Central Bucks School District Smart Racetrack Robotics Competition (Coming Soon)
Made possible by a grant from Creative Financial Group and Penn Engineering, The Central Bucks School District Smart Racetrack Robotics Competition 2020 will take place in the fall of 2020 at our annual Young Engineers' Night and is open to Elementary, Middle and High School students. Award Plaques will be provided for first, second and third place finishers.
The objective will be to show judges your design process with the creation of a finished Smart Robotic Racetrack and make a brief presentation of your game using Robotic Components.
Design Process- Evidence of Design should include sketches, audio/video clips of team meetings, and/or CAD drawings.
Racetrack Game Creation- Evidence should include a Smart Robotics Racetrack complete with:
1. A completed Smart Robotic Racetrack
2. A technical write-up of the rules of the Smart Racetrack so that participants can "play" or "race" the racetrack game fairly.
3. Evidence of Smart Robotic (Code) control- This should be accomplished using LED's, motors under the control of a microcontroller or microcomputer- Examples can include Arduino Uno, Raspberry Pi, MicroBit, CRICKIT, Sphero and etc. Please note that training and resources will be provided by the teachers and students of the CB West Robotics Club.
Presentation- Present the finished racetrack game to others with an emphasis on the problem-solving/engineering process. Clearly explain the rules of your racetrack game and then set it up for participants to play it.
Please stop back to this webpage for more information, links, tutorials and competition kits as we prepare for our first competition in the fall of 2020. Please direct questions to email@example.com. Thank you for your interest.
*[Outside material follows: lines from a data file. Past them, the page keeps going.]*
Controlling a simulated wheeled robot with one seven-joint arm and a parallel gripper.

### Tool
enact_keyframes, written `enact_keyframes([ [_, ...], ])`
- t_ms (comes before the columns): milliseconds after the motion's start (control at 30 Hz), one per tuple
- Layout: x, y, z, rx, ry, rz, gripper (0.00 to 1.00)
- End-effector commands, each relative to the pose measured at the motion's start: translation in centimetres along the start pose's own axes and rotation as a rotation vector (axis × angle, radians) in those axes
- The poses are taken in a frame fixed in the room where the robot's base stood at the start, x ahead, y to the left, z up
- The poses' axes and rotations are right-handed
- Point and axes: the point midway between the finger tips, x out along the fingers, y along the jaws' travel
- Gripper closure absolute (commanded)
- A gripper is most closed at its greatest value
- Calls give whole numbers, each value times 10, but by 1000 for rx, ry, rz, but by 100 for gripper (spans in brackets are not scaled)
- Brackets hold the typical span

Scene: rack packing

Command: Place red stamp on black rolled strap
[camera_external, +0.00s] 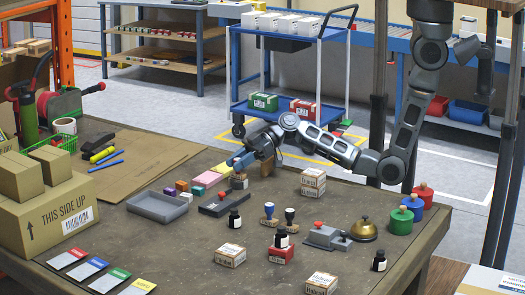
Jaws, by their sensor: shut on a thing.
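My gripper (266,158) is low over the table's far side, at the end of the bent arm. It is shut on a small brown block-like thing (268,169), partly hidden by the fingers; I cannot tell whether this is the red stamp. A small dark, roll-like thing (238,182) stands just left of and in front of the gripper. It may be the black rolled strap, but it is too small to tell. A red round piece with a knob (423,193) stands at the table's right end, apart from the gripper.
Pink, yellow and blue pads and small coloured blocks lie left of the gripper, near a grey tray (158,206). A black flat item (222,204), ink bottles, small boxes and a brass bell (364,229) stand in front. Large cartons (50,215) fill the left.

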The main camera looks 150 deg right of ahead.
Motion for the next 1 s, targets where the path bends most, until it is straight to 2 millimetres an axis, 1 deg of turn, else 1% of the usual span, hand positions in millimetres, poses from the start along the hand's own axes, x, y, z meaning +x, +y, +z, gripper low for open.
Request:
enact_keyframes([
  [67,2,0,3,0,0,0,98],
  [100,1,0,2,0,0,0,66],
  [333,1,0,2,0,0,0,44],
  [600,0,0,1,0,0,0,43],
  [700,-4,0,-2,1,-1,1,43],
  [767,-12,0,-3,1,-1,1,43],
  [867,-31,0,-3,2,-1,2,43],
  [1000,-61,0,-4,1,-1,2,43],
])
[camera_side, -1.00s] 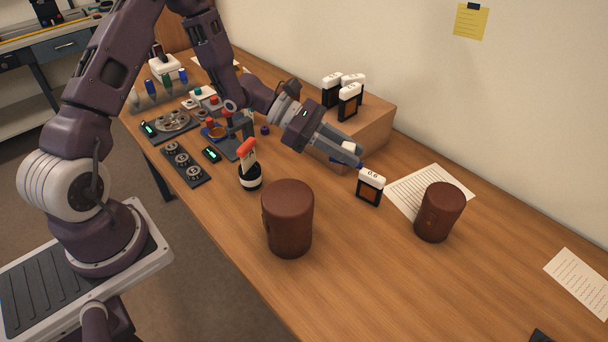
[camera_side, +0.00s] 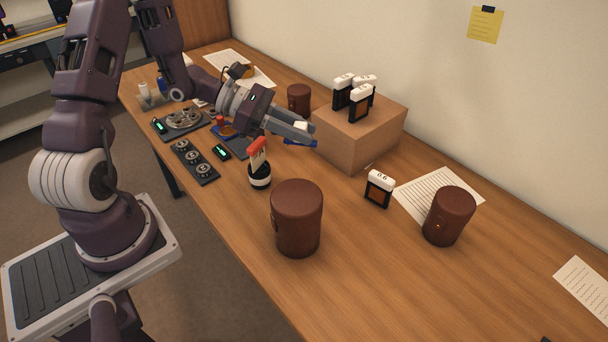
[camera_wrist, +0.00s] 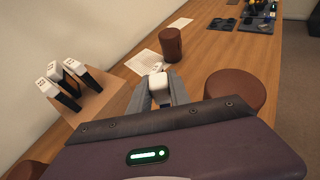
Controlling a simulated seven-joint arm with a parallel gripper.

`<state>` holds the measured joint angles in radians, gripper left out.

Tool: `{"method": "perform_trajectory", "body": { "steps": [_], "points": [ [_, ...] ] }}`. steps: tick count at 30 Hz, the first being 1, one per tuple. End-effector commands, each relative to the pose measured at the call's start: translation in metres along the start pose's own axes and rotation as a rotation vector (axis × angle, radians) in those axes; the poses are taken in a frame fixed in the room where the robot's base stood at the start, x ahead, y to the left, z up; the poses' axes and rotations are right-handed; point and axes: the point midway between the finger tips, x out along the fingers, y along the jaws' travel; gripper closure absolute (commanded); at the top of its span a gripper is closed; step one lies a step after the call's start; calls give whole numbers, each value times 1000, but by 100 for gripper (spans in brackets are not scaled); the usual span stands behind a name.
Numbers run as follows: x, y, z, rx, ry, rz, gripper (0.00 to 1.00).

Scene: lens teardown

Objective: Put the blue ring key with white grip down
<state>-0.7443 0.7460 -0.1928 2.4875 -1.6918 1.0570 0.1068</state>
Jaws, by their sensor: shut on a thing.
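My gripper (camera_side: 302,136) is shut on the blue ring key with white grip (camera_side: 301,126). It holds the key above the table, just left of the wooden block in the side view. A little blue shows below the fingers; most of the key is hidden by them. In the wrist view, the key's white grip (camera_wrist: 157,86) sits between the two grey fingers. The ring end cannot be made out there.
A wooden block (camera_side: 358,142) carries several white-topped filters (camera_side: 359,103). A filter marked 0.6 (camera_side: 379,188) stands on the table. Brown leather cases (camera_side: 297,220) (camera_side: 448,216) stand in front, and a red-handled tool (camera_side: 258,153) in a black-and-white holder. Dark trays (camera_side: 194,164) lie left.

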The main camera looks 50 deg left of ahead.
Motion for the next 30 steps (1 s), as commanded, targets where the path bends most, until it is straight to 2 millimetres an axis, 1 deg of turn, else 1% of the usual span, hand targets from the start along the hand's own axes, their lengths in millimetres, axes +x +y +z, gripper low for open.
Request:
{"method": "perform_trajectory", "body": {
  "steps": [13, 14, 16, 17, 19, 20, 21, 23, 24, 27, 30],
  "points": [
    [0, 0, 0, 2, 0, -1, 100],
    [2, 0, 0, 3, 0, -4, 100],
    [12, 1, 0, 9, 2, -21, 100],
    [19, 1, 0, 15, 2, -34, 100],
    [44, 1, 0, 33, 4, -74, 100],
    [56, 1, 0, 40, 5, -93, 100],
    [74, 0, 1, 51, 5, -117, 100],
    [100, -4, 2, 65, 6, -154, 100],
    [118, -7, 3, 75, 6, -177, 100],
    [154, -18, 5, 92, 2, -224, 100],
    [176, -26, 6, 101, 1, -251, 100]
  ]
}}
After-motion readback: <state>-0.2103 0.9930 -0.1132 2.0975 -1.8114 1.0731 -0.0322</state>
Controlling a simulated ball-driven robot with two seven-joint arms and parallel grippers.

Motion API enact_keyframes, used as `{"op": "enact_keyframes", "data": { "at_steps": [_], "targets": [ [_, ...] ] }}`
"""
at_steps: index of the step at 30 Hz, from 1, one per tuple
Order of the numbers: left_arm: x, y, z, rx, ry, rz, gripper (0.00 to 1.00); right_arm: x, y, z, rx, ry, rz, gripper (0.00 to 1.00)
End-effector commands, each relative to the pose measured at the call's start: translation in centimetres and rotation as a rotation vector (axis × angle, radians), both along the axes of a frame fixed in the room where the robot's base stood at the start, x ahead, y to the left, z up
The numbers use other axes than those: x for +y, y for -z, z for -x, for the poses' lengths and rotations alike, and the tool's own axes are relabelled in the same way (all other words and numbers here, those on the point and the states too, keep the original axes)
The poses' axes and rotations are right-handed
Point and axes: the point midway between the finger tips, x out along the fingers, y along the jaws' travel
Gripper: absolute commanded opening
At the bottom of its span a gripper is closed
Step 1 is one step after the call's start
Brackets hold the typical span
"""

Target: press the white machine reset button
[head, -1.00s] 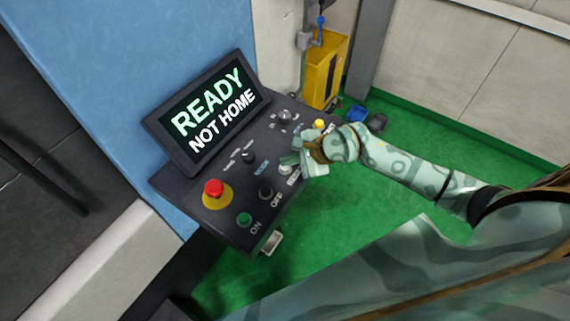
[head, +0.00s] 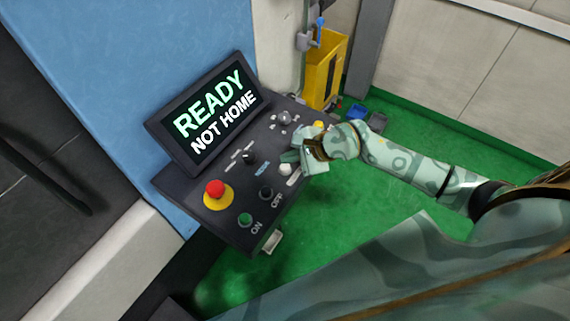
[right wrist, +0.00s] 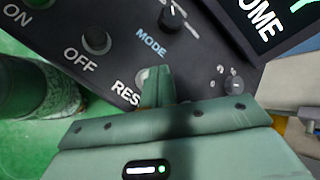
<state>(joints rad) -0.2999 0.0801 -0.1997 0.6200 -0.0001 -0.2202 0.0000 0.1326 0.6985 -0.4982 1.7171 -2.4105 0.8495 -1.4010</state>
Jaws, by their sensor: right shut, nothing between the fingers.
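The white reset button (head: 285,169) sits on the dark control panel (head: 230,226), near its right edge. In the right wrist view the button (right wrist: 142,76) is partly hidden behind my fingers, by the cut-off "RES" lettering. My right gripper (head: 290,157) is shut and empty, its fingertips just beside the button on the side away from OFF. In the right wrist view the shut fingertips (right wrist: 157,75) overlap the button's edge. I cannot tell whether they touch it. My left gripper is not in view.
The panel also bears a red emergency stop (head: 215,188), a green ON button (head: 245,219), a black OFF button (head: 266,193) and a mode knob (head: 249,157). The screen (head: 215,108) reads "READY NOT HOME". A yellow bin (head: 323,70) stands behind; green floor lies right.

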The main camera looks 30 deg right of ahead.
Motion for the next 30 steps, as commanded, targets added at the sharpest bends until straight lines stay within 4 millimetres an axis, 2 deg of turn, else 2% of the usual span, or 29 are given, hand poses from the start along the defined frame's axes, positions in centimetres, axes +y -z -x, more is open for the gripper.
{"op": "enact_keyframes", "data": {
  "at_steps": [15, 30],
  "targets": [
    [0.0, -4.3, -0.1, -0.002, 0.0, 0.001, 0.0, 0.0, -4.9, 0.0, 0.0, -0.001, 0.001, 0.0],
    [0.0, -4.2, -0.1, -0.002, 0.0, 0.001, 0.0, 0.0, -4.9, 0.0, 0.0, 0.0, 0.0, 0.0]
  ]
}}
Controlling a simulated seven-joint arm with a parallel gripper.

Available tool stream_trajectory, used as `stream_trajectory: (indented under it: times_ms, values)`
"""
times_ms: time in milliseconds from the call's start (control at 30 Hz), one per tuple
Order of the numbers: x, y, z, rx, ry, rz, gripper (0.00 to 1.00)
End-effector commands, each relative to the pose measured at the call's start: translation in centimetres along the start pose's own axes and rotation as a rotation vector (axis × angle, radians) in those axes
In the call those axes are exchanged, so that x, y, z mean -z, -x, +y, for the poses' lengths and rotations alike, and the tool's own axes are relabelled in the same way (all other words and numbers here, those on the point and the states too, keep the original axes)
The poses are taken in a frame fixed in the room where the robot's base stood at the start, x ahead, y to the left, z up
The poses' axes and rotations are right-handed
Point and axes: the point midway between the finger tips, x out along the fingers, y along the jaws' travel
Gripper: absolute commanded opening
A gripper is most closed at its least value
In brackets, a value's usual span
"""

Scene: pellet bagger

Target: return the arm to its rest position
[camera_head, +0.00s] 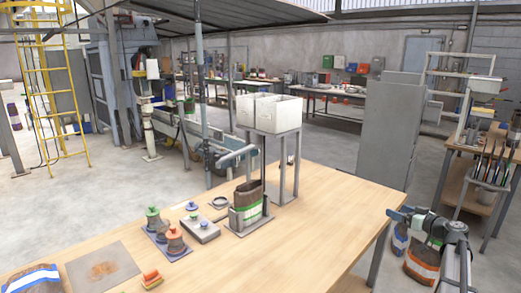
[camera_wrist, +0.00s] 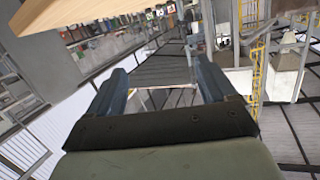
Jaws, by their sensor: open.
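My gripper (camera_head: 398,212) is at the lower right in the head view, off the right edge of the wooden table (camera_head: 330,190). Its jaws point left toward the table. In the wrist view, the two blue-grey fingers of the gripper (camera_wrist: 163,72) stand apart with nothing between them. The wrist view is strongly tilted and looks out over the hall, with a corner of a light wooden top (camera_wrist: 60,22) at upper left.
On the table stand a brown bag (camera_head: 247,199) in a metal holder, a white bin (camera_head: 270,113) on a metal stand, colored knobbed pieces (camera_head: 174,243) and a grey plate (camera_head: 103,267). Sacks (camera_head: 423,262) stand on the floor near my arm. A tool bench (camera_head: 470,150) is at right.

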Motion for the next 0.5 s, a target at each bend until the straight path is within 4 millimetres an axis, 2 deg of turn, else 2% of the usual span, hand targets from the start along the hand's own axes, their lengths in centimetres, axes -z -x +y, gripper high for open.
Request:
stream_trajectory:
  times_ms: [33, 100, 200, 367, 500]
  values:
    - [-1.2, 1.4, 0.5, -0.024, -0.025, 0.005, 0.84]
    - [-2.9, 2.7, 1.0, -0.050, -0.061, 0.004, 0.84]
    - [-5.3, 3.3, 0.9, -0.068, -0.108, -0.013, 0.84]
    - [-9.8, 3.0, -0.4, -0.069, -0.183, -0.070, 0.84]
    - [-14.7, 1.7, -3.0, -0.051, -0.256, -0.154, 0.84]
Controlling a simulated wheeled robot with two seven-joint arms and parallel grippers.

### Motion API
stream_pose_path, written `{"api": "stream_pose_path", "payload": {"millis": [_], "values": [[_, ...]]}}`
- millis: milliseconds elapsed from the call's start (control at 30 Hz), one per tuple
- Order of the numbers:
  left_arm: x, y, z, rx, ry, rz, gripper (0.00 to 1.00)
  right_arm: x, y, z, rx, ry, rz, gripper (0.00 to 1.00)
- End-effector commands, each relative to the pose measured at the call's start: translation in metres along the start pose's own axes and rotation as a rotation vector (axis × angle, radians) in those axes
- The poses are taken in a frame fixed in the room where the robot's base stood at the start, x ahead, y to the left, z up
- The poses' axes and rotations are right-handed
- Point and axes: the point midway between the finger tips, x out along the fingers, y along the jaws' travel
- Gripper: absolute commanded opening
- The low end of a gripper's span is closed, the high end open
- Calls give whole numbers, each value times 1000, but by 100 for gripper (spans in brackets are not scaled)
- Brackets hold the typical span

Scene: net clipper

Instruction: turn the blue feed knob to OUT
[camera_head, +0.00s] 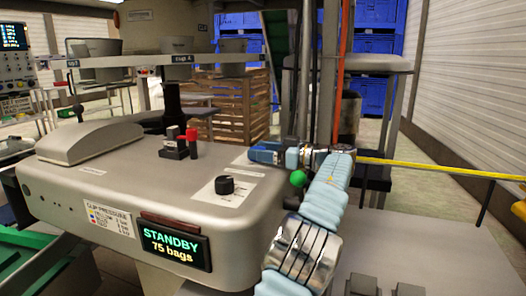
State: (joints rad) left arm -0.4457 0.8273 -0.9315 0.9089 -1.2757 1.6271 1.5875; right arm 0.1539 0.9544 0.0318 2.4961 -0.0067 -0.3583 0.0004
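A grey machine housing (110,185) fills the left and middle. A black knob (224,185) stands on a white label plate (240,193) on its top; the lettering is too small to read. No knob that is clearly blue shows. The fingers are not clear.
A display (174,244) reads STANDBY, 75 bags. A red-topped lever (192,140) and a dark post (173,104) stand on the housing. A green ball (298,179) is close to my arm. A yellow bar (440,170) runs to the right. A wooden crate (235,108) is behind.

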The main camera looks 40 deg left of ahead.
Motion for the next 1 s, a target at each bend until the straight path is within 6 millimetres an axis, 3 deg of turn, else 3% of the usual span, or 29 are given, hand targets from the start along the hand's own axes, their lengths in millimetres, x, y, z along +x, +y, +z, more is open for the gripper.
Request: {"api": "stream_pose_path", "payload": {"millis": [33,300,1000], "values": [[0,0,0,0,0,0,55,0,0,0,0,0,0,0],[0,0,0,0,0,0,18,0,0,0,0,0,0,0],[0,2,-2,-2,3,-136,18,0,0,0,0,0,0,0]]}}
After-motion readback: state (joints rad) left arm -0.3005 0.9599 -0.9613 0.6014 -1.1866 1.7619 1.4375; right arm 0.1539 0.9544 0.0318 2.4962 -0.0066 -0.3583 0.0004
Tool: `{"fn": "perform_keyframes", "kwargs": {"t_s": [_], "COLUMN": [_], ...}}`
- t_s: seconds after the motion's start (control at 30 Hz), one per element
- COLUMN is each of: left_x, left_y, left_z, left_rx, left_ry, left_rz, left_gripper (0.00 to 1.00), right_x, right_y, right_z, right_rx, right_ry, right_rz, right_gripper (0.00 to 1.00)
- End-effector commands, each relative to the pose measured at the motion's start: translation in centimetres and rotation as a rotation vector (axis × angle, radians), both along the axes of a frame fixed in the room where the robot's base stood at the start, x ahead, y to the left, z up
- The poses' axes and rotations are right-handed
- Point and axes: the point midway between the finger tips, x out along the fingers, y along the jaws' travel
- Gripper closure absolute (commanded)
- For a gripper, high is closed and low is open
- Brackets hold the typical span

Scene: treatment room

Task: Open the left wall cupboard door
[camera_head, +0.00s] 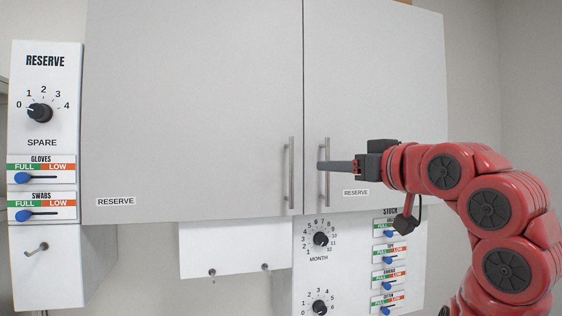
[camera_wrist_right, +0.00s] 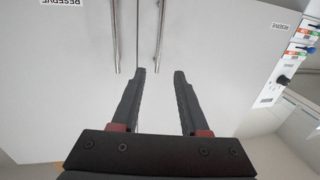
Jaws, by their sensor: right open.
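The left wall cupboard door (camera_head: 195,110) is a flat pale grey panel, shut flush with the right door (camera_head: 375,80). Its vertical metal bar handle (camera_head: 290,172) is near the seam; it also shows in the right wrist view (camera_wrist_right: 160,35), which is upside down. The right door's handle (camera_head: 326,190) is beside it, partly crossed by my right gripper (camera_head: 321,165). That gripper points left, is open and empty, and its fingertips (camera_wrist_right: 160,73) are close to the left door's handle in the right wrist view. Contact cannot be told. My left gripper is out of view.
A control panel (camera_head: 45,130) with a knob and sliders stands left of the cupboard. Below are a white box (camera_head: 235,250) with pegs and a stock panel (camera_head: 350,250) with knobs and sliders. The space before the left door looks clear.

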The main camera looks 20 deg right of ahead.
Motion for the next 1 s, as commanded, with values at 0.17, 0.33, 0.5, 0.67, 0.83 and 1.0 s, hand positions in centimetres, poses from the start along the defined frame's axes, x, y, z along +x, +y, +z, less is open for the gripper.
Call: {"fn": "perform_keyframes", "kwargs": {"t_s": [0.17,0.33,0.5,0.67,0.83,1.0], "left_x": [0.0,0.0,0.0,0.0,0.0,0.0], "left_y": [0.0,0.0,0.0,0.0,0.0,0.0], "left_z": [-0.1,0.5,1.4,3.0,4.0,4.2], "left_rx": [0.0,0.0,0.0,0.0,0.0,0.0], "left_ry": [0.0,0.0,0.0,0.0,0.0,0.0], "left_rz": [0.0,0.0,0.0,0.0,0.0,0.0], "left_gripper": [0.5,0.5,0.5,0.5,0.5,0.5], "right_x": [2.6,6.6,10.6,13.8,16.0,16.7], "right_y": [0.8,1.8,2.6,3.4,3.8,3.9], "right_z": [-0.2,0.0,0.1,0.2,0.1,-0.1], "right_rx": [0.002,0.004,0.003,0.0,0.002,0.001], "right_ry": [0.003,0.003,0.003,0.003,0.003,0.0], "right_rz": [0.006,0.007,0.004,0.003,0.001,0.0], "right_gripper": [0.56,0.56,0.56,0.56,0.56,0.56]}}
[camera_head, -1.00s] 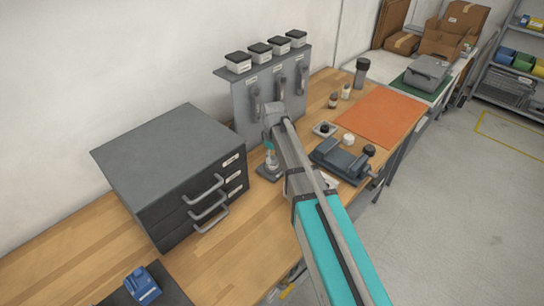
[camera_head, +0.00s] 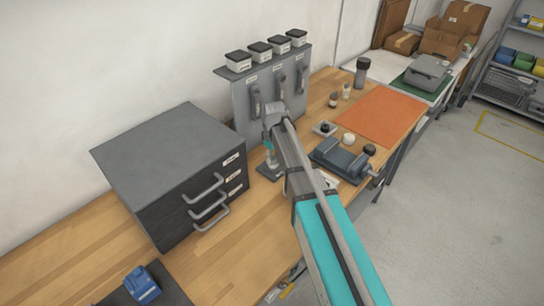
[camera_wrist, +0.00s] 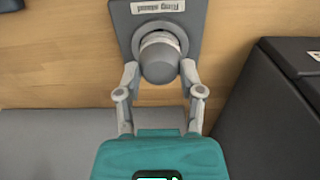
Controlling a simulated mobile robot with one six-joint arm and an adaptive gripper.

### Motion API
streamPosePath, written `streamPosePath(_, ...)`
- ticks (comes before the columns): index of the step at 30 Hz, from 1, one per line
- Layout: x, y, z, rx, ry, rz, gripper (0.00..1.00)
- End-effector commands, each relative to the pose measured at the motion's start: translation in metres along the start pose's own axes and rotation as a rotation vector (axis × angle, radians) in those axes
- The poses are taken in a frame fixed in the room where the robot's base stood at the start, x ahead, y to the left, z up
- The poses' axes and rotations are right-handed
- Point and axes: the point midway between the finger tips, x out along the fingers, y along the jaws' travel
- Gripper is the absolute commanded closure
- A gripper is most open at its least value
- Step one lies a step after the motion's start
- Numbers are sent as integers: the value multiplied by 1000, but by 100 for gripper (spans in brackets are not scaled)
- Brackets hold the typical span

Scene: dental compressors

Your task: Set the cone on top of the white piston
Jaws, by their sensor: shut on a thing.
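My gripper (camera_wrist: 160,68) is shut on a grey round-topped piece (camera_wrist: 160,64), seen from above, which I take for the cone. A pale labelled band (camera_wrist: 160,40) shows just behind it. The piece is over a dark grey base marked "Ring stand" (camera_wrist: 122,22); the wrist view does not show whether they touch. In the head view my gripper (camera_head: 270,160) is over this base, beside the drawer cabinet, and hides most of the piece.
The dark drawer cabinet (camera_head: 170,160) stands close left of my gripper. A grey panel with hanging tools (camera_head: 270,95) is behind it. A blue-grey vise (camera_head: 340,160), a small tray with a black-topped piece (camera_head: 324,129) and an orange mat (camera_head: 380,117) lie to the right.

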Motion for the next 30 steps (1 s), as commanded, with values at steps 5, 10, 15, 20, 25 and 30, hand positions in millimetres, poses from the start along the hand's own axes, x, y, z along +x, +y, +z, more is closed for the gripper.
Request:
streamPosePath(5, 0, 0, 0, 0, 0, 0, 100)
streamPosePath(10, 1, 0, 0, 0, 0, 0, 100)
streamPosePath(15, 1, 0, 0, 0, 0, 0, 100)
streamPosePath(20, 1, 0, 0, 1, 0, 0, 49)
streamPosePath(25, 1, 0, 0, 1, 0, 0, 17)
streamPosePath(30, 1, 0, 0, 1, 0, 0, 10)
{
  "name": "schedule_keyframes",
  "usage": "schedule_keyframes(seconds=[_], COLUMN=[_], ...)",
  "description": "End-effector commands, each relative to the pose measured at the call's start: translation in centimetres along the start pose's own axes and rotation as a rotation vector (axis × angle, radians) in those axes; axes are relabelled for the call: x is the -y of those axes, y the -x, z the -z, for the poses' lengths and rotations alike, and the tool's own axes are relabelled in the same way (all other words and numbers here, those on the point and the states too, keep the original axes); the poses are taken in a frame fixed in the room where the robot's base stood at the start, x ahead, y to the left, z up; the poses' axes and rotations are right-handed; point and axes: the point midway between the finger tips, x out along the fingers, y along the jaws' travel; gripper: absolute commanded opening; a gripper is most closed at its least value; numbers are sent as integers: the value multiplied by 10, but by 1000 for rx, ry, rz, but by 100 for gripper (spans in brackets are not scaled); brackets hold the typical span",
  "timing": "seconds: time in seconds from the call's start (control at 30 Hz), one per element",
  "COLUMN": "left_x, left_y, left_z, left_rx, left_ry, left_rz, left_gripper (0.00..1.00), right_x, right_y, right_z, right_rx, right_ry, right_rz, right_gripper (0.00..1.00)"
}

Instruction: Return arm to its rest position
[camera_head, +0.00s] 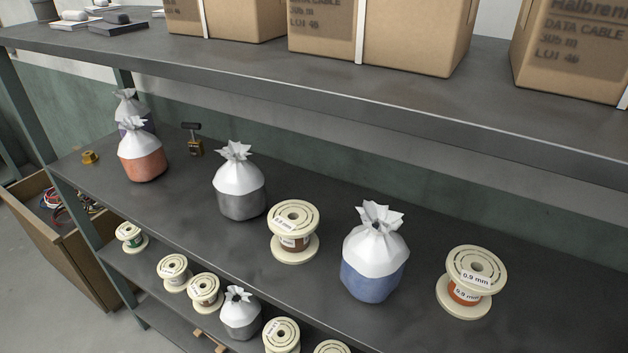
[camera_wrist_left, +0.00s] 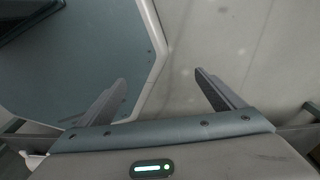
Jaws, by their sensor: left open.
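My left gripper (camera_wrist_left: 160,92) shows in the left wrist view, its two fingers wide apart with nothing between them. Behind the fingers are a pale grey floor and a grey-green panel with a light edge. Neither arm shows in the head view. There, a large spool labelled 0.9 mm with orange-brown wire (camera_head: 470,283) and a spool with brown wire (camera_head: 294,232) stand upright on the dark middle shelf (camera_head: 320,285). My right gripper is in neither view.
Tied bags stand on the middle shelf: blue (camera_head: 373,258), grey (camera_head: 239,185) and orange (camera_head: 141,152). Several smaller spools and a small grey bag (camera_head: 240,313) sit on the lower shelf. Cardboard boxes (camera_head: 415,35) stand on the upper shelf. A wooden crate (camera_head: 82,258) with cables is at left.

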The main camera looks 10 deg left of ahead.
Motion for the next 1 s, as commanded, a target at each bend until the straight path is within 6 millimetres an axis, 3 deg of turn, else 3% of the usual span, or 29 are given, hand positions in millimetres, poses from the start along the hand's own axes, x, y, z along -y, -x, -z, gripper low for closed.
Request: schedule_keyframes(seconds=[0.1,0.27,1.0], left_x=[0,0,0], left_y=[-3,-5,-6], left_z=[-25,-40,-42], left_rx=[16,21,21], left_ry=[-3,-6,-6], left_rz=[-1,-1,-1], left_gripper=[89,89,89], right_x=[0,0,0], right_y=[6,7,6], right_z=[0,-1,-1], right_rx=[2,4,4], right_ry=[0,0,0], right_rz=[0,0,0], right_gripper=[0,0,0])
1. Begin with research about making an RC racetrack- Key Seach Terms- Mini rc racetracks- The cars used for this competition are scaled 1/64" = 1'0" and will look similar to this:
2. Make some simple sketches of your racetrack.
2. Selection of Materials- A large piece of cardboard with paper walls will work just fine. Consider experimenting with using different materials.
3. After making the racetrack, use the RC cars to test out the track. Does it work well? What can be impoved? Hills? Ramps? Jumps? Double decker?
4. This is the most challenging part of this project: Determine the game part using Robotics. Could the SPHERO bot be used to create a moveable obstacle to slow down opponents racecars? Could a MicroBIT/circuit playground/CRIKIT be used to wire in LED lights or spinning motors onto the racetrack? Could an arduino or Pi be used with a servo motor to make a wall move to create a shortcut in the racetrack game. Be sure to use extension wires and battery holders with your chosen microcontroller. For advanced users- build a robot to be an integral part of your racetrack game!
5. Test and retest your game.
6. Determine a Rules of Play document to ensure fair play of your Racetrack Game.
7. Present the completed Smart Robotic Racetrack game at the fall 2020 Young Engineers' Night where participants can play your Racetrack game and judge it.